Storia, quella scintilla che accende la mente

Scrivo di storia, in Medievalia, da Costantino sino alla scoperta dell’America, passando per le catacombe, le crociate, i grandi personaggi, i grandi temi. Vorrei fare uno strappo alla regola e uniformare questa rubrica alle altre, che escono durante la settimana. "Scivolerò" in un "editoriale". Ogni tanto qualcuno mi riconosce, per strada, e mi dice "Sacco, io leggo sempre Medievalia" e poi, ad esempio "Non sapevo che Saladino fosse un uomo colto!". Io mi stupisco, sinceramente. Mi stupisco perché parlare della quotidianità è più facile. Arrivare al lettore analizzando temi attuali è sfizioso. Arrivare al lettore parlando di Carlo Magno o dei "morti seppelliti in città, sotto le piazze" è di nicchia. Eppure, a qualcuno il tema arriva.

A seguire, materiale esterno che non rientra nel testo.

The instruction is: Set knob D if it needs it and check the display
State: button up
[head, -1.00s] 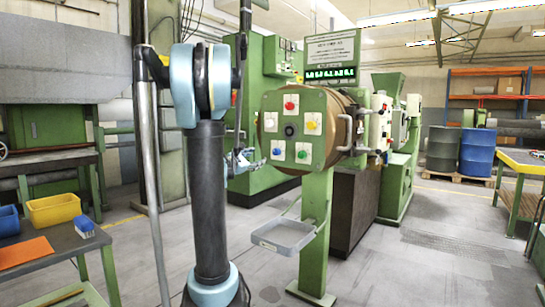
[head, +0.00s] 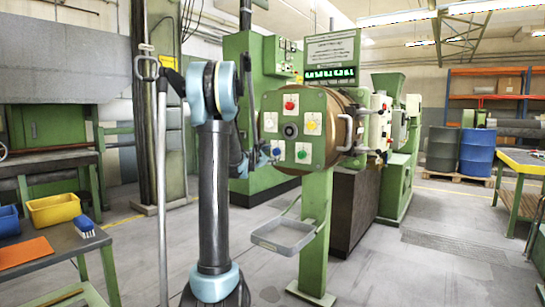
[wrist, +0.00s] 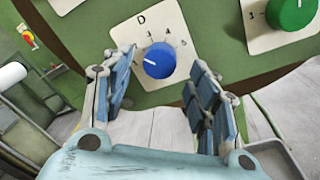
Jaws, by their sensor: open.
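Knob D (wrist: 158,60) is a blue round knob on a white plate marked D with numbers around it. The display (head: 330,72) above the panel shows green characters, too small to read.
A green knob (wrist: 292,13) sits right of knob D. Red (head: 291,103), yellow (head: 312,125) and black (head: 290,131) knobs share the panel. A grey tray (head: 283,236) sticks out below it. A table with a yellow bin (head: 53,209) stands at left.

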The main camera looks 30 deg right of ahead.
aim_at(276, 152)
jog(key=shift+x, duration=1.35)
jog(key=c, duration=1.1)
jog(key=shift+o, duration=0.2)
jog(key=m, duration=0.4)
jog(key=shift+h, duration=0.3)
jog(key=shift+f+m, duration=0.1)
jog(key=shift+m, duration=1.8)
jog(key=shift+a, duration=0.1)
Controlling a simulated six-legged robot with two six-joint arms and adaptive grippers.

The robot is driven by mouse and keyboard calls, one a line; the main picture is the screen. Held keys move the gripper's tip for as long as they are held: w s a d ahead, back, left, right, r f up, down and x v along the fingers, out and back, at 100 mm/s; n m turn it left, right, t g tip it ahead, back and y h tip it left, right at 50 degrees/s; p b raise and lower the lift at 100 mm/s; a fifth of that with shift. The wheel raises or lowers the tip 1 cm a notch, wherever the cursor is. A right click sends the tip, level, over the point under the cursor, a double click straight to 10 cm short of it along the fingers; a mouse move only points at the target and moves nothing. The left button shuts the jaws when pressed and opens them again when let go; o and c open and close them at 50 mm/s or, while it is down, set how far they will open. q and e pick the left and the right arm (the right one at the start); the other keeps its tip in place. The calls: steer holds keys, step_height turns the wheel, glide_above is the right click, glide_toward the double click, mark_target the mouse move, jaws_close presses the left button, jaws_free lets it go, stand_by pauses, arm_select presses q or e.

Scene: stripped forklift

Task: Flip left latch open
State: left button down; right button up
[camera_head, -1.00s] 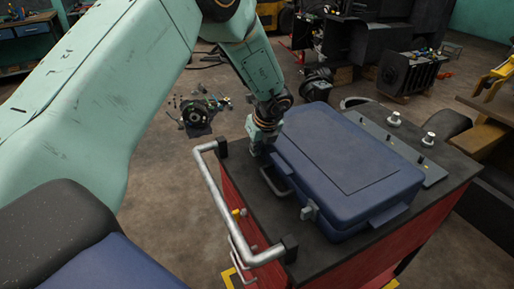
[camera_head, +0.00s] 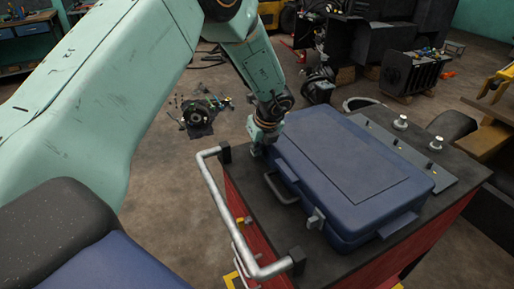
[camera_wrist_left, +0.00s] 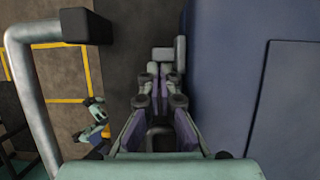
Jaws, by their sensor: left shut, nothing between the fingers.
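A closed blue case (camera_head: 352,165) lies flat on top of a red cart (camera_head: 262,240). Its front side has a carrying handle (camera_head: 283,190) and a grey latch (camera_head: 316,218) toward the near right end. My left gripper (camera_head: 257,146) is beside the far left end of the case's front side, where it hides the left latch in the head view. In the left wrist view the gripper (camera_wrist_left: 160,76) is shut and empty, with a grey block, likely the left latch (camera_wrist_left: 163,54), just beyond its fingertips. I cannot tell whether they touch. My right gripper is not in view.
A metal push rail (camera_head: 232,215) runs along the cart's left edge, close to my left gripper. A grey panel with knobs (camera_head: 401,123) lies behind the case. Loose machine parts (camera_head: 197,115) lie on the floor. A narrow dark strip of cart top is free between rail and case.

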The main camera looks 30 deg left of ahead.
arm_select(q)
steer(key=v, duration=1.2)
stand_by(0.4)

L’età dei "complimentatori" (conio un neologismo) è trasversale. Sì, spesso sono persone attempate, ma non mancano studenti, questi solitamente dicono "Ma tu insegni all’università così come scrivi?". Fatico a rispondere, se rispondessi "Proprio così" rinfocolerei i detrattori, che sostengono che sono troppo "nazional popolare". Se rispondessi "Assolutamente no" non sarei del tutto sincero. È possibile decriptare la storia parlando un linguaggio piano, lineare, sintetico. Comunicare non vuol dire "raccontare baggianate", "semplificare", "perdere scientificità". Comunicare la storia, "farla arrivare" è mandare a segno un incantesimo. L’incantesimo è quella scintilla di sapere che riesce a radicarsi anche in una mente non propriamente colta, o predisposta. Quella scintilla che accende il fascino verso la conoscenza, verso un’epoca storica difficile. Non sono sempre tutte rose (e fiori). Qualcuno, a volte, dice "Sacco, da co fé na rubrica sul Medioevo? Tant an la leg nisciùn? Fa basta". E se avessero ragione?